Ahí estaba el imponente Land Rover Defender TD5 130 con el féretro, elegido personalmente por el propio difunto en un gesto de carácter que pasará a la historia; la rígida comitiva de hijos y nietos aparcando por unas horas sus resquemores; la reina en el Bentley real acompañada por su dama de honor, Susan Hussey; la soledad de la viuda en el asiento del coro de la capilla de San Jorge y, por supuesto, las perlas japonesas brillando en el cuello terso de Kate Middleton, que hablaban por sí solas. Sin lugar para clamores ni aplausos, el silencio, apenas interrumpido por los cascos de los caballos y por los pájaros de un día soleado, se erigió como la forma absoluta de reconocimiento, “de apreciación de una experiencia compartida”, como explica Peter Brook en su ensayo teatral El espacio vacío.

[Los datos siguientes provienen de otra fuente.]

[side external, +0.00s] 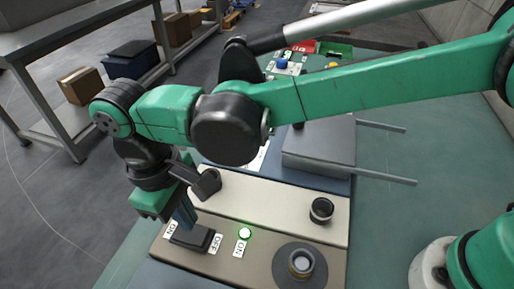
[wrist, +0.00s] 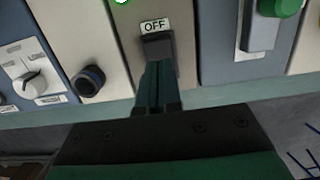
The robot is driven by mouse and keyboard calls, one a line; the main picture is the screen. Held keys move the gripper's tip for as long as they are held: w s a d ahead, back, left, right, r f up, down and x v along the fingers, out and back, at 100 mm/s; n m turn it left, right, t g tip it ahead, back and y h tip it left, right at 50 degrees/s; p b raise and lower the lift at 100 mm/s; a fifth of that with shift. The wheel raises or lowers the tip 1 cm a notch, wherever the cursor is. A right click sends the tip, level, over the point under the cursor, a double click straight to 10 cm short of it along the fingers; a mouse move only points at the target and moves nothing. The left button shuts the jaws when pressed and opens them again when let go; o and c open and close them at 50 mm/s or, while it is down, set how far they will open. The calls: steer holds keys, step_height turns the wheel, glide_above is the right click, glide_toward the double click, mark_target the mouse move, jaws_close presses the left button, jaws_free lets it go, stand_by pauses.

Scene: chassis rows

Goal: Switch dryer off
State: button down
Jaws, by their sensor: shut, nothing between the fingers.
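A black rocker switch (side external: 196,238) sits on the beige panel (side external: 226,256), with an ON label (side external: 171,230) at its left end and an OFF label (side external: 216,243) at its right. A small lamp (side external: 245,233) beside it glows green. My gripper (side external: 187,222) is shut and empty, pointing down at the ON side of the switch. In the wrist view the closed fingertips (wrist: 157,66) cover the near part of the switch (wrist: 158,45); its OFF end and OFF label (wrist: 154,26) show beyond them. I cannot tell whether the fingertips touch it. No label naming a dryer is readable.
A round knob in a dark ring (side external: 301,264) stands right of the lamp. A black round button (side external: 321,210) is on the light strip behind. A grey box with two rods (side external: 318,148) lies further back.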

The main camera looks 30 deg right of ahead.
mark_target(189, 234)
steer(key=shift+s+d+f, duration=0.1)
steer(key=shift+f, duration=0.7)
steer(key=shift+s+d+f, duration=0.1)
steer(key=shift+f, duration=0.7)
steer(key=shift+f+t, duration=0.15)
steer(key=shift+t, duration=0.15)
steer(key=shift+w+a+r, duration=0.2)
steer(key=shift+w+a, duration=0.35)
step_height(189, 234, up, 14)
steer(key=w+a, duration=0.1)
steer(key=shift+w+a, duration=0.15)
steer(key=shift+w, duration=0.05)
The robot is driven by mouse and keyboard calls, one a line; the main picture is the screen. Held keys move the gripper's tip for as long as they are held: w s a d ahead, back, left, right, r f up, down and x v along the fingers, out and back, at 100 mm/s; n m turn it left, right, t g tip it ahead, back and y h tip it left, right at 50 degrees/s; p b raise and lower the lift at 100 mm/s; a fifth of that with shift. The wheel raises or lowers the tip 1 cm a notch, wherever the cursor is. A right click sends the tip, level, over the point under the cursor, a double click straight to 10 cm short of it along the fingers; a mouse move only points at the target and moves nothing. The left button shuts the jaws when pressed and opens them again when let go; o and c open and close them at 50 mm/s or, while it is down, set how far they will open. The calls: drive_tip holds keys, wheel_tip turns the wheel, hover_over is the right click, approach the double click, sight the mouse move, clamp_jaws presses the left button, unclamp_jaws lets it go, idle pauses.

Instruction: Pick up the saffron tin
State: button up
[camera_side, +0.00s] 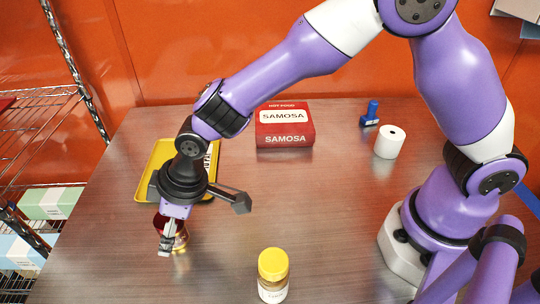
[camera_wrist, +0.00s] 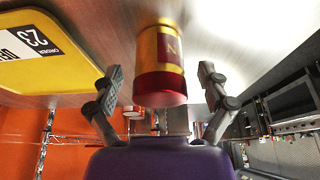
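The saffron tin, red and gold, stands on the table at the left in the side view (camera_side: 181,238), partly hidden by my gripper (camera_side: 168,238). In the wrist view the tin (camera_wrist: 161,62) is upper centre, with a dark red end towards me and a gold body with a red label. My gripper (camera_wrist: 160,69) is open there, one finger on each side of the tin, with a visible gap on both sides. Nothing is held.
A yellow tray (camera_side: 147,184) with a number card (camera_wrist: 28,42) lies just behind the tin. A yellow-lidded jar (camera_side: 273,276) stands front centre. A red samosa box (camera_side: 284,126), a paper roll (camera_side: 390,142) and a blue stamp (camera_side: 370,114) stand farther back. The table's middle is clear.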

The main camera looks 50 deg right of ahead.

Desde que murió el príncipe consorte me he lanzado a sondear entre mis conocidos sobre si su interés en el personaje estaba de alguna manera condicionado por la serie de Netflix The Crown. Aunque la mayoría ha optado por un “no sabe, no contesta” —me temo que a la gente que me rodea le interesan más bien poco series y monarquías—, el resto admite que los episodios sobre la dura infancia de Felipe de Grecia les cambiaron para bien su percepción del príncipe.
Pese a que todo lo que rodea a la familia real británica siempre ha pertenecido a la telerrealidad, su colonización de la cultura popular ha recibido un impulso renovado gracias al éxito de una ficción que sintetiza versiones oficiales y tabloides sensacionalistas. Por no hablar de la serie de documentales “históricos” sobre los Windsor que la plataforma incluye estratégicamente en su catálogo.
Guste o no a los afectados, tras el guion de Peter Morgan yo solo veo beneficios para ellos, tanto económicos como de empatía. Ante un mundo y unas nuevas generaciones cada vez menos lectoras, la institución y su principal representante, Isabel II, han roto las fronteras de los medios de masas tradicionales para convertirse también en la corona del actual formato audiovisual hegemónico. Sin duda, la inquebrantable astucia de los que saben de rituales.